1.「クリエイティブになれ、言われてもクリエイティブにはなれない」
クリエイティブなアイディアを得るためにはそれを褒めてやり、それを覚えておくとで、創造的な人たちが話し合える雰囲気を作る。
(提案制度、小集団活動、QC制度、改善制度)
2.「大事なのはアイディアの間違いを認めすぐに修正すること」
かつて新聞広告についてのシステムを作ったが、失敗したので、作り替えたところ、成功した、つまり、やり直すほど優れたものになることは多い。
(カメラ、時計、自動車など世界の先端に立つ業種の顧客のクレームへの迅速な対応、改善)
3.「集団の方が個人より優れた判断が出来ると信じている」
(提案制度、小集団活動、QC制度、改善制度)
4.「リーダーにとって最も重要な資質は、他人の意見を聞いて学ぶ能力」
話すことより聞くことのほうが効果をあげることも多い。
古いタイプの経営者は部下の話を聞かないで命令する上司が多かったが、Googleでは誰でもCEOである彼に直接話す事ができる。
日本の Google の社員には「もっと声高に主張しろ、もっと意見を出しなさい」と言っている。
(日本の場合役員は重役室に閉じこもり一般従業員にとって雲の上の存在と見られる事が多かった。
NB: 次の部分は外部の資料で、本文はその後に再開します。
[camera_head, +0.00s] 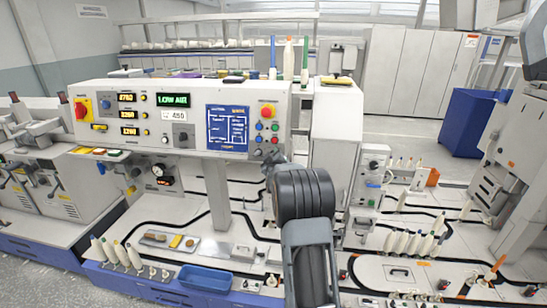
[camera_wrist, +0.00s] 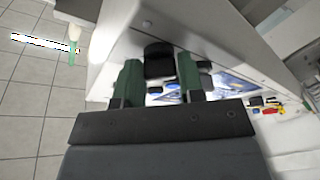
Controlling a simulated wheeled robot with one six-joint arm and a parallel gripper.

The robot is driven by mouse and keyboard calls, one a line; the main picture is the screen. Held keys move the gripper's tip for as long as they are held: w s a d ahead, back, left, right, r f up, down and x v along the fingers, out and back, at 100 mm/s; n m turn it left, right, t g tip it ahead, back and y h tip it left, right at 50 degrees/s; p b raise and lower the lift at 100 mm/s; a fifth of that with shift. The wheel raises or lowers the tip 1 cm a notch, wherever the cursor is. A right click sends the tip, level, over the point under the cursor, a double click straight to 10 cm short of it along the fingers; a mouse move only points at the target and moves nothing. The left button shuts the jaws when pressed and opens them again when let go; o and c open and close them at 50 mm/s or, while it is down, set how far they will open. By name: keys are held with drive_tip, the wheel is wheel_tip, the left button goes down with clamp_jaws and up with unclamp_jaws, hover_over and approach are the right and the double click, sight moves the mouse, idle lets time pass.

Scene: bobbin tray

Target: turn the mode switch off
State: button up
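My gripper (camera_head: 272,161) is at the lower right corner of the white control panel (camera_head: 190,88) in the head view, below its buttons. In the wrist view my gripper (camera_wrist: 159,72) shows two green fingers apart with a gap between them. A black block, perhaps a switch knob (camera_wrist: 158,60), shows between the fingertips; I cannot tell whether they touch it. A black rotary switch (camera_head: 180,136) sits mid-panel, and a red-and-yellow rotary switch (camera_head: 82,109) is at the left end. No readable label shows which is the mode switch. My arm hides the area under the panel's right end.
A red button (camera_head: 267,111) and several coloured buttons sit above my gripper. Bobbins (camera_head: 121,253), a blue tray (camera_head: 205,279) and a metal tray (camera_head: 172,240) lie on the bench below. A post (camera_head: 218,190) supports the panel. A blue bin (camera_head: 468,122) stands at back right.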

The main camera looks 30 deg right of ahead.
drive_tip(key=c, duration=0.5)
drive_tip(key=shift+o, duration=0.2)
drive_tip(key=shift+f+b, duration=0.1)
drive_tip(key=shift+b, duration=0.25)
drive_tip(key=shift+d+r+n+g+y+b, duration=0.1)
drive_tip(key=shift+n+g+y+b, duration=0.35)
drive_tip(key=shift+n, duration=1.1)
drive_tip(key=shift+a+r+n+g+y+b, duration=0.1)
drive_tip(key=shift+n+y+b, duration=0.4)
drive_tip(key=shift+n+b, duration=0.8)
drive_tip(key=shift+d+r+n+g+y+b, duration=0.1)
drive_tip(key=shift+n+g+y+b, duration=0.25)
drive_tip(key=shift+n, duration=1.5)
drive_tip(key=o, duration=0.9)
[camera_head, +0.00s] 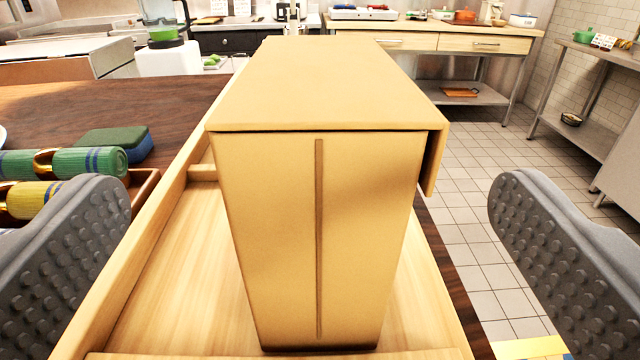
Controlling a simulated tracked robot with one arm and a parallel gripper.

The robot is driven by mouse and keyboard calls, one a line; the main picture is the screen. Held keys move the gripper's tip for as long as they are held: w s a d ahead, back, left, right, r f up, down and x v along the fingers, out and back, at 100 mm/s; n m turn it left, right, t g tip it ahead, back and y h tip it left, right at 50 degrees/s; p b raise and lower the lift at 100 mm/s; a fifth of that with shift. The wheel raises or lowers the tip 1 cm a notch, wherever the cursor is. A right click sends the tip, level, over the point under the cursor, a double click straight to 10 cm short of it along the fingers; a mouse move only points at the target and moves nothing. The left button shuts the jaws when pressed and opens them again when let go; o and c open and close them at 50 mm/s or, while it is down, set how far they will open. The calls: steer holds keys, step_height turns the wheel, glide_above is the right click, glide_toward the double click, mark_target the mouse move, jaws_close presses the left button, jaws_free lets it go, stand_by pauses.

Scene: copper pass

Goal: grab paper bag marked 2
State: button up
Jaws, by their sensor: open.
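A tan paper bag (270,230) with a folded-over top stands upright in a light wooden tray (170,290), in the middle of the view. A narrow side with a vertical crease faces me. No number shows on the sides I can see, so I cannot tell if it is marked 2. My gripper (310,260) is open, with one grey studded finger at the left edge and one at the right edge. The bag stands between the two fingers in the picture, with a visible gap on each side. The bag's far side is hidden.
A dark wooden counter (50,100) holds the tray. On the left are rolled green (90,162) and yellow (28,200) cloths and a green-blue sponge (115,143). A blender (165,40) stands behind. Open tiled floor (480,190) lies to the right.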

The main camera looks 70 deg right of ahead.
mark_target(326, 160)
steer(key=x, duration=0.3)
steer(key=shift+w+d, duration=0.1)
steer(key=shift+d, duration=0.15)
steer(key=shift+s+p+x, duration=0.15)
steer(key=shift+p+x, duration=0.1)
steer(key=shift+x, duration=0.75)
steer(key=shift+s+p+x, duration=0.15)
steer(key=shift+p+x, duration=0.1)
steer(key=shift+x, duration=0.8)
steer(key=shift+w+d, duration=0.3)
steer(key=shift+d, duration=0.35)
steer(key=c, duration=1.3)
)
彼の具体的な会議運営のやり方は
(1)まず会議では「何が起きているのか?」とみんなに尋ねる。
(2)それから「私はこう思うけど?」といって反論や意見をしばらく待つ。
(3)結果的に参加している人みんなを巻き込んだ議論に導く。
(4)最後に彼の意見が正しいと思うか、否かを聞いて、その全体の意見に従う。
この会議のやり方の根本は、「集団の方が個人より優れた判断が出来ると信じている」点にあり、彼の信念からくる運営方針だ。
(システム開発型企業の日本で言う現場主義)
社員の提案に対する対応
(1)提案されたらすぐに「すばらしい、やってみたら」と言う。
(2)しばらく経ってから「あの件はどうなっているの?」と聞いたり、メールを送る。
(3)このように、社員からのアイディアを聞いて覚えておく。
(4)聞いたアイディアを結びつけること。
(日本ではこの種の会社役員と一般従業員の会話は殆どなし。)
<<Googleとトヨタ>>
私はこの話を聞きながら、日本での勝ち組のトップを走るトヨタ自動車を頭に浮かべていた。
1.似ている点
(1)Google の会議の運営のやり方と、トヨタの小集団活動である「改善」運動進め方。
(2)両者とも業界のトップ企業。
(3)間違った事を直ぐに直すこと。
トヨタの顧客からのクレームへの素早い反応や、クレームを貴重な技術情報にする柔軟性。
2.似ていない点
(1)会社幹部と、従業員のコンタクト
Google:CEOと従業員が直接のコンタクト。
これは従来型のトップ・ダウン方式の裏返しで、日本のように会社幹部が直接従業員に接触することに抵抗は少ないのだろう。
トヨタ:小集団活動でも一応職制の乗った運営。
(2)勤務時間中での開発活動
Googleはシステム産業だからできるが、トヨタは設備投資を伴う案件については、事実上不可能のところが多い。
<<Google と日本の一般企業>>
バブル崩壊後日本企業は、日本としては始めての大量のレイオフを余儀なくされた。
そして中国企業の台頭対策として、派遣やパートの労働者を採用して、経費節減を図っている。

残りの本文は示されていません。